Twitch is best know as the world’s biggest live-streaming platform for video games, a place where casual gamers and high-profile e-sports teams broadcast their action for millions of fans. That fast-growing business caused Amazon to buy Twitch for around $1 billion back in the summer of 2014. But the founders of Twitch were not always focused just on video games. And today they are making a play to capture a whole new genre of live broadcasting: artists at work.
Twitch grew out of Justin.TV, a live-streaming platform that was an open platform, like YouTube. Early users broadcast everything from nature footage to high school sports. Eventually gaming emerged as the most popular genre, and the company spun that vertical out into its own site. Now a similar process of mitosis is happening to Twitch. Streamers who mixed artists’ endeavors in with the gaming have found such a strong fan base that now Twitch has decided to help them found their own dedicated website: Twitch Creative.
“A couple years ago I started to notice a new type of stream happening,” says Bill Moorier, head of Twitch Creative. “Broadcasters would get tired of gaming and fire up photoshop and start sketching game related art.” It seemed like a new way of expressing their love for these games and interacting with the community.

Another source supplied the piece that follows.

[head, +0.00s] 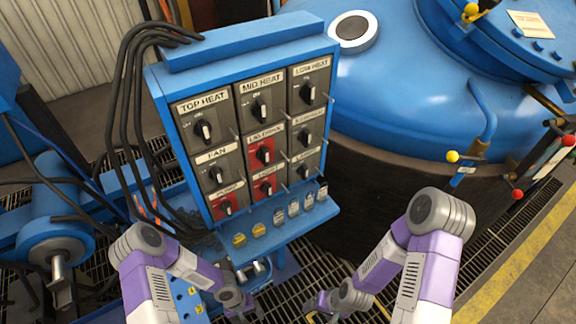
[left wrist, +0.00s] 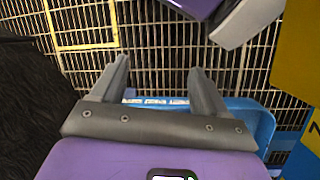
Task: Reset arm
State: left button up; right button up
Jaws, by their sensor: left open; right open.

As Moorier started chatting with these people, he saw that not only was this kind of stream growing at a fantastic rate, but also diversifying. “People were not just doing game-related art anymore. It was everything from Photoshop to really traditional oil and watercolor, even glass blowing and sculpture.”
The main Twitch homepage will now include a tab labeled Creative. This will link to an entire homepage dedicated to Twitch Creative that will feature the most popular streams and up-and-coming broadcasters. It will feature painters, sculptors, and musicians live streaming their work as it happens, instead of simply sharing the finished piece. And in the spirit of the form, Twitch will be live streaming all 403 episodes of The Joy of Painting, the seminal Bob Ross program that many Twitch creators credit as an inspiration.
Moorier says that while the overall audience and broadcaster base of Twitch has been growing around 20 percent month over month, the creative community was growing at nearly double that pace. Right now this subset of Twitch has about a thousand active creators and 2 million monthly viewers. “We wanted a way to promote and bring attention to up-and-coming channels that we think have great talent and potential,” says Moorier.
Twitch monetizes through ads for viewers who don’t pay, and through subscriptions and donations for users who want a richer, ad-free experience. Yesterday YouTube officially launched YouTube Red, meaning the world’s biggest video portal now has a very similar business model. The two services have been going directly at one another with increasing aggression. YouTube rolled out a gaming app that focuses on live content, while Twitch rolled out new ways for creators to upload and catalog a library of videos after a live broadcast. And live creators have also found a home on YouNow, which allows users to subscribe and tip just as they do on Twitch. With Twitch Creative, the service is hoping to stake a claim to a much broader swath of broadcaster, diversifying its business beyond the world of gaming which it now dominates.